Gucci Ready To Wear Spring Summer 2016 Milan
How does that old United States post office motto go? "Neither snow nor rain nor heat nor gloom of night stays these couriers from the swift completion of their appointed rounds." That is how most of the fashion set felt as they traipsed through puddles while battling rain and wind to get to the Gucci show. But nothing was going to keep them from one of this week's most hotly anticipated collections.
At the start of his show designer Alessandro Michele gave an auditory nod to Mother Nature, heralding his spring/summer 2016 collection with his own thunderstorm and clap of lighting on the soundtrack. But no amount of ill weather was going to derail Michele from his chosen sartorial path of giving the world a treasure trove of heartfelt designs that read on the runway like vintage finds and fabrics reworked to create a modern femininity.
The show got its starting point in a faux French map called "Carte de Tendre" that appeared at the start of a novel by Madeleine de Scudéry in 1654. A map designed to indicate the mountains and valleys of a fictional place called Tendre, it was supposed to indicate the route to find love (check out Gucci’s Instagram feed for an up-close look at the map). How fitting this image, and what it represents, is in terms of Michele's romantic world view.
His is a universe filled with poets, first loves and idyllic notions. It's a magically seductive place where men sport suits crafted from bright floral silk jacquards; women wear dresses embroidered with multi colored blooms, a 16th century Roman print or chinoiserie silks; their fingers festooned with knuckle duster rings; their shoes adorned with three dimensional hand-painted snakes slithering up the heels; their faces framed by big square glasses covered in shimmering crystals.
Instead of introducing a whole new clothing cosmos every six months, Michele has decide to develop and delve deeper into his whimsical world each season, a choice that feels modern and precious at the same time. So the fur slide-on slippers from his first womenswear show reappeared on the catwalk, as did the vibrant lace dresses and overall slightly shrunken silhouettes.
Into that mix Michele added his interpretation of the current ruffle trend in the form of a trompe-l'œil design on cuffs and collars of dresses. He added a larger range of pleated skirts in playful motifs of pineapples and parrots, fantastical maps or high octane blooms – count on them being snapped up next season, while a retro brown fur coat embellished with climbing green vines was all about the allure of granny chic.
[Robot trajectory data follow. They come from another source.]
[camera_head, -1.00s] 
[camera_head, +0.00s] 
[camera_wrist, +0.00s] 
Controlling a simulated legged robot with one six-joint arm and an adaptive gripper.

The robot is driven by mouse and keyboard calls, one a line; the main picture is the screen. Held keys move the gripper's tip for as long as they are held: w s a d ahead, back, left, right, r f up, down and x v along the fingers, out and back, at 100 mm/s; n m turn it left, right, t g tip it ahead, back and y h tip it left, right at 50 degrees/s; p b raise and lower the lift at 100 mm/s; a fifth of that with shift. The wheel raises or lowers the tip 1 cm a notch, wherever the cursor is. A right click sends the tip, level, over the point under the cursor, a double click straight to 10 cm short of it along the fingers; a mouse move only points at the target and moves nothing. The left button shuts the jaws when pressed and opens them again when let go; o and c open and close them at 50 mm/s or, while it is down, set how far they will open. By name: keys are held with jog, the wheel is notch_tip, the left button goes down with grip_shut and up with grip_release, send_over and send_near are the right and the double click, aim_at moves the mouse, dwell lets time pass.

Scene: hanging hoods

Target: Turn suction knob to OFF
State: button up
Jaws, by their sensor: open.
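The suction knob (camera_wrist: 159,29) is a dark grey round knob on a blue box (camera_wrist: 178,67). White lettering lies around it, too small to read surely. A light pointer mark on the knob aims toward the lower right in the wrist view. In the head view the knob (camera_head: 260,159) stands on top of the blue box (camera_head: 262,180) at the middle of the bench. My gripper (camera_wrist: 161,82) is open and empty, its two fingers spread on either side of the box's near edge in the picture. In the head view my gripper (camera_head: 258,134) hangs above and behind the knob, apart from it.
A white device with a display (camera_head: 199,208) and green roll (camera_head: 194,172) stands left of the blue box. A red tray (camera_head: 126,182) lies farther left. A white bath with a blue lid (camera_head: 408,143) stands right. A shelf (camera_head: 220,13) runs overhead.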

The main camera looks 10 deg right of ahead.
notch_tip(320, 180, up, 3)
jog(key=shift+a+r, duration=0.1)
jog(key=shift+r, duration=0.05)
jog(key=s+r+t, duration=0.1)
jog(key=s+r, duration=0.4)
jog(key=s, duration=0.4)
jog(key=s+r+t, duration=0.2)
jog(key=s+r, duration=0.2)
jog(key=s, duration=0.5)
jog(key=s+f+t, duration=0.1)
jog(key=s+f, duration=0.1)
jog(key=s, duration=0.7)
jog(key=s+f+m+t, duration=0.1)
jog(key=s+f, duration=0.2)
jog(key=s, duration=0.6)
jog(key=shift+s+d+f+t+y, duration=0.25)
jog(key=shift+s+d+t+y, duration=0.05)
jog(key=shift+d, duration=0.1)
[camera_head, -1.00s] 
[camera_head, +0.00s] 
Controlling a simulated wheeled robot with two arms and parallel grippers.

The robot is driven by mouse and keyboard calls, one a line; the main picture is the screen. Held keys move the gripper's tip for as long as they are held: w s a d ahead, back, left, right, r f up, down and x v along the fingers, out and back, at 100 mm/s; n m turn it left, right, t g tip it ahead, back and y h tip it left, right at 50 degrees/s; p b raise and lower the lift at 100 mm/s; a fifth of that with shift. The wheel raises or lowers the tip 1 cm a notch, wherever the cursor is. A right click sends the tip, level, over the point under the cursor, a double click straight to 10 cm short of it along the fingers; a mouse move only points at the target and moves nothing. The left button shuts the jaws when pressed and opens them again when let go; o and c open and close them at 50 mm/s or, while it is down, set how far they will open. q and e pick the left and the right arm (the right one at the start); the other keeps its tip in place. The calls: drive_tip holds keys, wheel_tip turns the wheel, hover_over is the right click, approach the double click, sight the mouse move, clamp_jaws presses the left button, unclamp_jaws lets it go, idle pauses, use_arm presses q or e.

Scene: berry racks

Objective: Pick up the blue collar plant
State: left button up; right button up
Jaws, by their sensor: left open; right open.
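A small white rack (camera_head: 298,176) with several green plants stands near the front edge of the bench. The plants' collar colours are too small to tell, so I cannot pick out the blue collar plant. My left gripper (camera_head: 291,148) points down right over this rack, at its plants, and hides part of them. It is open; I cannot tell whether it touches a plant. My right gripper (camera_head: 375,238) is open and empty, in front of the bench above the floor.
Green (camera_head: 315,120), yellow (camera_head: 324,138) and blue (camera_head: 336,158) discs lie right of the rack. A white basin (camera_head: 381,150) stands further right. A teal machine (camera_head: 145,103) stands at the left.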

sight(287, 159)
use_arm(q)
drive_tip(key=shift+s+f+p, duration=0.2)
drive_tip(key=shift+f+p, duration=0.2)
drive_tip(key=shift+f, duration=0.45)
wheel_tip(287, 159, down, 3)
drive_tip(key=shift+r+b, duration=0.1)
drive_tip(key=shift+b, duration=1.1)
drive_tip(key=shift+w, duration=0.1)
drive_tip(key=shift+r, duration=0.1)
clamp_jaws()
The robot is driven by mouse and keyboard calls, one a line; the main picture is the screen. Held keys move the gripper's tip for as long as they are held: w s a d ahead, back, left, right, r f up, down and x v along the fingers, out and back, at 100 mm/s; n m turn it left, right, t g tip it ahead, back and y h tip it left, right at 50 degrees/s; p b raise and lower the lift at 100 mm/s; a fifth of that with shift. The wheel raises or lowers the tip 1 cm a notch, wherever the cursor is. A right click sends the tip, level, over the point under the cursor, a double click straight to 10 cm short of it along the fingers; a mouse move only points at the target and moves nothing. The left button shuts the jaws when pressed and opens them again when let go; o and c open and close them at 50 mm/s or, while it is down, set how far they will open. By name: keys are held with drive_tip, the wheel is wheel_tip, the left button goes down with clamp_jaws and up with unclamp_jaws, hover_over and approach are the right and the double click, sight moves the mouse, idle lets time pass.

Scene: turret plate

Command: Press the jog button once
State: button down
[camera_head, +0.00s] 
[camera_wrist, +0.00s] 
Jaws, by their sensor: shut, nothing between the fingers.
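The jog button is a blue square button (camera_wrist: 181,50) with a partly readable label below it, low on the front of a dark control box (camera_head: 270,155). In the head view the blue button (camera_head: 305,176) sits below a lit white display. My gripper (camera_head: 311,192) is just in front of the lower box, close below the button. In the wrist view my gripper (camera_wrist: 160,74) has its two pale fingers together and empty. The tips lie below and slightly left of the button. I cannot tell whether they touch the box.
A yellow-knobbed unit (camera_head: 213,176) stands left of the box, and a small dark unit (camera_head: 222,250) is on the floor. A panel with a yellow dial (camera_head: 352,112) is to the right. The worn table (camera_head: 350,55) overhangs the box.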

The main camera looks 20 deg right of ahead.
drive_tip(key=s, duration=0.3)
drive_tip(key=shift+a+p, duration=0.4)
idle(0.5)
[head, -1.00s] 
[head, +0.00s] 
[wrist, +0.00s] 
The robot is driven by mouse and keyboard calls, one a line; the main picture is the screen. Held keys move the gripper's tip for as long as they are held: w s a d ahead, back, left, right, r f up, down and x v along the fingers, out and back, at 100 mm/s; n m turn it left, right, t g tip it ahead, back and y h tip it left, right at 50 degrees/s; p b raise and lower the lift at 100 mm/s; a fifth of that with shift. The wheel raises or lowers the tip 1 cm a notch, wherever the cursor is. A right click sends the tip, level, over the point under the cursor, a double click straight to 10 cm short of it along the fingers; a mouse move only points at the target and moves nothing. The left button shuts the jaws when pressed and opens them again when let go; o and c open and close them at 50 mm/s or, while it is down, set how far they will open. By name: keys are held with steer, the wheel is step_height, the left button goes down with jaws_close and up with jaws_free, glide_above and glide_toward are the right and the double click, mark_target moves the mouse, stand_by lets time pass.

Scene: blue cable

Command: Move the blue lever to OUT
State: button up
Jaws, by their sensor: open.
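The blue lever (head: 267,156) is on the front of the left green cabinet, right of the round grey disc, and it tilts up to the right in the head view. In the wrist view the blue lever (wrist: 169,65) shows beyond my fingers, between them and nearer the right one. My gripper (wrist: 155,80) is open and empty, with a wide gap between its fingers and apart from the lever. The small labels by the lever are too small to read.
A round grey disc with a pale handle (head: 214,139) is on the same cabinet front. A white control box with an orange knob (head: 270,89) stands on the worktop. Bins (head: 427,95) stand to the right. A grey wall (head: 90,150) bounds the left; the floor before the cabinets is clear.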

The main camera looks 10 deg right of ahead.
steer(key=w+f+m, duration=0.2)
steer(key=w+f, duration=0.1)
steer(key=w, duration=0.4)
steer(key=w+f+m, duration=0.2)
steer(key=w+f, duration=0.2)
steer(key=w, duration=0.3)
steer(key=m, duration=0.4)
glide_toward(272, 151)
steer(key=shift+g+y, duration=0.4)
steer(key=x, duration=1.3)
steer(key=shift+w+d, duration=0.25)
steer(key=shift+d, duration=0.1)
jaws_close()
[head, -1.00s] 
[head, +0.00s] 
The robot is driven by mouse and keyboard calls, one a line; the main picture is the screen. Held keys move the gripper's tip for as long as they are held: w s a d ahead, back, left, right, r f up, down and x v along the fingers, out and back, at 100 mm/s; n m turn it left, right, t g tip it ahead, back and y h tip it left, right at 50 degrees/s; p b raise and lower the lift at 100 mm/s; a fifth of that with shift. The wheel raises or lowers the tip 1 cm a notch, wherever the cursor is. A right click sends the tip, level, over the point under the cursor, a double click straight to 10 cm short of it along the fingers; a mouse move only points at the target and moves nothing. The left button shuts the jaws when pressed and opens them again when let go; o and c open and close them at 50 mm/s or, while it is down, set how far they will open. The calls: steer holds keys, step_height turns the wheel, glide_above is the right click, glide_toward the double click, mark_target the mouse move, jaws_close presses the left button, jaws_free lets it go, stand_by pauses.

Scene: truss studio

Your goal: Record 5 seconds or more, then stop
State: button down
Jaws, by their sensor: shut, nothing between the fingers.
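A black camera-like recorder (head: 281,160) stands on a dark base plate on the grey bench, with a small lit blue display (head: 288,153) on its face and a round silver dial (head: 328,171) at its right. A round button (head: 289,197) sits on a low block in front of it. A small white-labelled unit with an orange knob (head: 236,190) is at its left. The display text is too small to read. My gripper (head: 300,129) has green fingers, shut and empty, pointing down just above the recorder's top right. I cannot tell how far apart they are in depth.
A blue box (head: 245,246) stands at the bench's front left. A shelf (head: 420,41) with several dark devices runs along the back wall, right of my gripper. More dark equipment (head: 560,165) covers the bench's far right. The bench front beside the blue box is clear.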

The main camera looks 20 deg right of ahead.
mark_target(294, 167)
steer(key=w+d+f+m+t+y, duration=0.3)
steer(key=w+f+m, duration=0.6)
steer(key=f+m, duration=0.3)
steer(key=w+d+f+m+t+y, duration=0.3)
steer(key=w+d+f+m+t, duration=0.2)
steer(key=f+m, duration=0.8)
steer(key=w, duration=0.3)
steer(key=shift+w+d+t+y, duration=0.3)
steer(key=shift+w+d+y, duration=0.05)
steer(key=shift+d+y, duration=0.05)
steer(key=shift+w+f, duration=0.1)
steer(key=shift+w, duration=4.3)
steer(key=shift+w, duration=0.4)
This show also clearly underlined the fact that Michele spend a fair share of his first 12 years at Gucci in the accessories department, given the copious amount of covetable handbags, each one looking as if the owner had personalized it themselves — which is hugely appealing and will get the tills ringing around the world for the Italian house. Meanwhile, aspirational items like the oversized glasses, fingerless gloves and chunky rings will inspire a generation of knock-offs.
This show started with a map and thanks to it, Michele found an enchanting path to another successful show.